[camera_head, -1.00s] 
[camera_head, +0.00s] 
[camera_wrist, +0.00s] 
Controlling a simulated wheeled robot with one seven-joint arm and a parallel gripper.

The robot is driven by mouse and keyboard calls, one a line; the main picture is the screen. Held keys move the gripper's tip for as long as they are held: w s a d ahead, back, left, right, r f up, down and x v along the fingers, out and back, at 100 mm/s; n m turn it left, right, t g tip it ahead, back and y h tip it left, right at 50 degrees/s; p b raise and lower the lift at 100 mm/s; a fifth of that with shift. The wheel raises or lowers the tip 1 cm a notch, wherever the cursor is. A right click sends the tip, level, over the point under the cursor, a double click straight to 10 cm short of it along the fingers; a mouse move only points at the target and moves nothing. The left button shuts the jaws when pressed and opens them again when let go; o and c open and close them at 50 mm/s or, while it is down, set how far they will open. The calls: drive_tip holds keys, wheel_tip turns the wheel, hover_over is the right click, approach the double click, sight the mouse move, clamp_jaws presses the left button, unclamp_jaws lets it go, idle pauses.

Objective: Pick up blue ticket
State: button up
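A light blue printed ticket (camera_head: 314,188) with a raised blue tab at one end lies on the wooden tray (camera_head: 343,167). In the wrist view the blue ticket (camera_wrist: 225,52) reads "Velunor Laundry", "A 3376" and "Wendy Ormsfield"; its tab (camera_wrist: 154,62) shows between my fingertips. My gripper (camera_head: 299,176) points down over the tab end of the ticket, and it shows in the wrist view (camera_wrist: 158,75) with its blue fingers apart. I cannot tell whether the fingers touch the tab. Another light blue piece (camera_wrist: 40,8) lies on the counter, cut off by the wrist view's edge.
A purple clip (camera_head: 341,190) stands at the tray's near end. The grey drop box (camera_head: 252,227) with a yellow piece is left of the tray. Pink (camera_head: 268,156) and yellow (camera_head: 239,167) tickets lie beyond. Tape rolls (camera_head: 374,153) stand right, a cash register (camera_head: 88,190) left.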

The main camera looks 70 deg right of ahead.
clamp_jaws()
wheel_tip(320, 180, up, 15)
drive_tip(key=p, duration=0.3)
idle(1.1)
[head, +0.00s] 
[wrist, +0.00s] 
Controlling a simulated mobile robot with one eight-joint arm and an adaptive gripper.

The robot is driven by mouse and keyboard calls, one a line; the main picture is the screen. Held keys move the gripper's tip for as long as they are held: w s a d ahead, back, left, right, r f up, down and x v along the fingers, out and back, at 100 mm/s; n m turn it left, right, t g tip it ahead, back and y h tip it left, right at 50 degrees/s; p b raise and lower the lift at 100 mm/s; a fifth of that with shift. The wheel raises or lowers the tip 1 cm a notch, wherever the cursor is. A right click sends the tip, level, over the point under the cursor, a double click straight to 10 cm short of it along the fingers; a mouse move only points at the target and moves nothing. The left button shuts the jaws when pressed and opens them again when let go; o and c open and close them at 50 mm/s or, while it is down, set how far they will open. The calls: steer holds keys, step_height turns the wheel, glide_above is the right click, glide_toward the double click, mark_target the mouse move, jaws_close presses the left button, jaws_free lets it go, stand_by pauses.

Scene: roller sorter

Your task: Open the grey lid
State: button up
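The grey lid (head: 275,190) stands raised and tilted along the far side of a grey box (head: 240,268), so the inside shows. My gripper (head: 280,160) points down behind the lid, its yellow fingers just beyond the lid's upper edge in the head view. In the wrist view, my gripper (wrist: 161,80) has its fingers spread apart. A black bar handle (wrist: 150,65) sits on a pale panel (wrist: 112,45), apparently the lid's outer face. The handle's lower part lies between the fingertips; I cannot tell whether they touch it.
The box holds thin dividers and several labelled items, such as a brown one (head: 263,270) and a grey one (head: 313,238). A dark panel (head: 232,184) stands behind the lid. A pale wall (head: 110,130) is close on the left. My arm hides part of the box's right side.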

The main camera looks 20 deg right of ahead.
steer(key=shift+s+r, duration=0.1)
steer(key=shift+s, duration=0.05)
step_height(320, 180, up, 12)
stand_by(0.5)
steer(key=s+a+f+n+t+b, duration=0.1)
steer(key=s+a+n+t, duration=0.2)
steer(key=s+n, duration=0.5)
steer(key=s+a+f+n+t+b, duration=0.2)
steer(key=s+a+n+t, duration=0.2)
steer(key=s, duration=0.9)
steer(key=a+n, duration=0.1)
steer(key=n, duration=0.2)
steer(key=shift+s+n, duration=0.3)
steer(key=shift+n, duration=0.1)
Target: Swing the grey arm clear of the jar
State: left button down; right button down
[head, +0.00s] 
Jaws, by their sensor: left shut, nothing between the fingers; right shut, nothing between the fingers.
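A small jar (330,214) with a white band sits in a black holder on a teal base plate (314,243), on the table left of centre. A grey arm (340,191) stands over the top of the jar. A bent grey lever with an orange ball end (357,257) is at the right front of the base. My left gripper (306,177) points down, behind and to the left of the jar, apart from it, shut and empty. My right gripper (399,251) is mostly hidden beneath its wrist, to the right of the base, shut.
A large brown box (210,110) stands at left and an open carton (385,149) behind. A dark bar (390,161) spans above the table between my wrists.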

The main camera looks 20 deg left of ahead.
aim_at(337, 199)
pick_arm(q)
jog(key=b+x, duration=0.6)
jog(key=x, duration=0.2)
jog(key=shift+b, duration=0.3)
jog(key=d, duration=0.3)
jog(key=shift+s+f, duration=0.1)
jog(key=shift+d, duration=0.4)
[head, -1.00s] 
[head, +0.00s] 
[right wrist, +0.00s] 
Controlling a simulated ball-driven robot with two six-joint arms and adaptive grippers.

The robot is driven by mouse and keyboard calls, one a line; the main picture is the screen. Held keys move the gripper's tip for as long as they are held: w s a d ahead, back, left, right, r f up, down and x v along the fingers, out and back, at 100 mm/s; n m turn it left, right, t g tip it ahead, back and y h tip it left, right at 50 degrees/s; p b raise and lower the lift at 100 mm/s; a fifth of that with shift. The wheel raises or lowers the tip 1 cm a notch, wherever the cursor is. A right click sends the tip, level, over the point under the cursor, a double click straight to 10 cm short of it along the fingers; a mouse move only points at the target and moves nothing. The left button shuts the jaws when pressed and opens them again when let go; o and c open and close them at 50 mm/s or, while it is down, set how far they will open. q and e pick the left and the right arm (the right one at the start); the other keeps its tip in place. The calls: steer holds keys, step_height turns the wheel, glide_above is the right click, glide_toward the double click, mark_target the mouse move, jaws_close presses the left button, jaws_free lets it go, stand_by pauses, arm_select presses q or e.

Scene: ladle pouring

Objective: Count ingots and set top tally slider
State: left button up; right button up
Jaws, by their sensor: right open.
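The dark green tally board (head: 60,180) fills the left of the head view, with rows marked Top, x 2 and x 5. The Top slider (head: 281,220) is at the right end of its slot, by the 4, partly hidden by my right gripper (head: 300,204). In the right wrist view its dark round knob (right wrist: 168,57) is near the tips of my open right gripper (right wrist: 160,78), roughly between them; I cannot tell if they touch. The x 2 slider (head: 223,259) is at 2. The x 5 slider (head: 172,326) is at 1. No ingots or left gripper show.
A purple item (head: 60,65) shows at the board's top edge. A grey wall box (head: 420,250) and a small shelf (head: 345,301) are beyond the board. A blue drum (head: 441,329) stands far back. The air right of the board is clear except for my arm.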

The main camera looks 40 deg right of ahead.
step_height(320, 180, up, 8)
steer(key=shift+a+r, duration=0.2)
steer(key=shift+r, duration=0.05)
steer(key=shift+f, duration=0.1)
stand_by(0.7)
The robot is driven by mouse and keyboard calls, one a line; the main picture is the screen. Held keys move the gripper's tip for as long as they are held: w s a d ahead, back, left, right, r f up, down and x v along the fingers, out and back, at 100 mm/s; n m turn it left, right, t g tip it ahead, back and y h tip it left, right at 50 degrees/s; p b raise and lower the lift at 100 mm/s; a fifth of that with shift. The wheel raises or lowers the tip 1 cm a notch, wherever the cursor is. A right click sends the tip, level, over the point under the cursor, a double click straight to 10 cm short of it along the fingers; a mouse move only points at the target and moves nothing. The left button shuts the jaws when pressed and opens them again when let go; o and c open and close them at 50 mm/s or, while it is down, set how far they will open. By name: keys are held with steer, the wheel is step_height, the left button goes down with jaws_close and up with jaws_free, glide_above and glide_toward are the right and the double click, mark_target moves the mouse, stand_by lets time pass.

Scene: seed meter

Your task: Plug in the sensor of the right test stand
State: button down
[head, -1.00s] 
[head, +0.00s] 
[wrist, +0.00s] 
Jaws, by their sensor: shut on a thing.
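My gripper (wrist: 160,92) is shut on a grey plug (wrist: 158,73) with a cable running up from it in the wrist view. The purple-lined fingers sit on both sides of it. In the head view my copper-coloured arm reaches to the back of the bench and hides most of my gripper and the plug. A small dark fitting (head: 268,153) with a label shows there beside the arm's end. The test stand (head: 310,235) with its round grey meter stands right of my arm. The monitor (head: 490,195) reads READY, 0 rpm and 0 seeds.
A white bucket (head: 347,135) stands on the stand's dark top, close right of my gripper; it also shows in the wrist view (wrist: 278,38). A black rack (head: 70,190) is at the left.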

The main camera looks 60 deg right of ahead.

####################

→ **WHAT IS EXPECTED**: The lines to quote run from the one containing "Target: Swing the grey arm clear of the jar" to the one containing "Controlling a simulated ball-driven". Quote them exactly, with both of those lines, and nothing else.

→ **REPLY**:
Target: Swing the grey arm clear of the jar
State: left button down; right button down
[head, +0.00s] 
Jaws, by their sensor: left shut, nothing between the fingers; right shut, nothing between the fingers.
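A small jar (330,214) with a white band sits in a black holder on a teal base plate (314,243), on the table left of centre. A grey arm (340,191) stands over the top of the jar. A bent grey lever with an orange ball end (357,257) is at the right front of the base. My left gripper (306,177) points down, behind and to the left of the jar, apart from it, shut and empty. My right gripper (399,251) is mostly hidden beneath its wrist, to the right of the base, shut.
A large brown box (210,110) stands at left and an open carton (385,149) behind. A dark bar (390,161) spans above the table between my wrists.

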The main camera looks 20 deg left of ahead.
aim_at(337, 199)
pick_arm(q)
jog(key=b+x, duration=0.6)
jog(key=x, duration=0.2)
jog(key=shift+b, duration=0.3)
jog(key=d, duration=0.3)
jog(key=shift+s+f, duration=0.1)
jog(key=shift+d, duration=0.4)
[head, -1.00s] 
[head, +0.00s] 
[right wrist, +0.00s] 
Controlling a simulated ball-driven robot with two six-joint arms and adaptive grippers.

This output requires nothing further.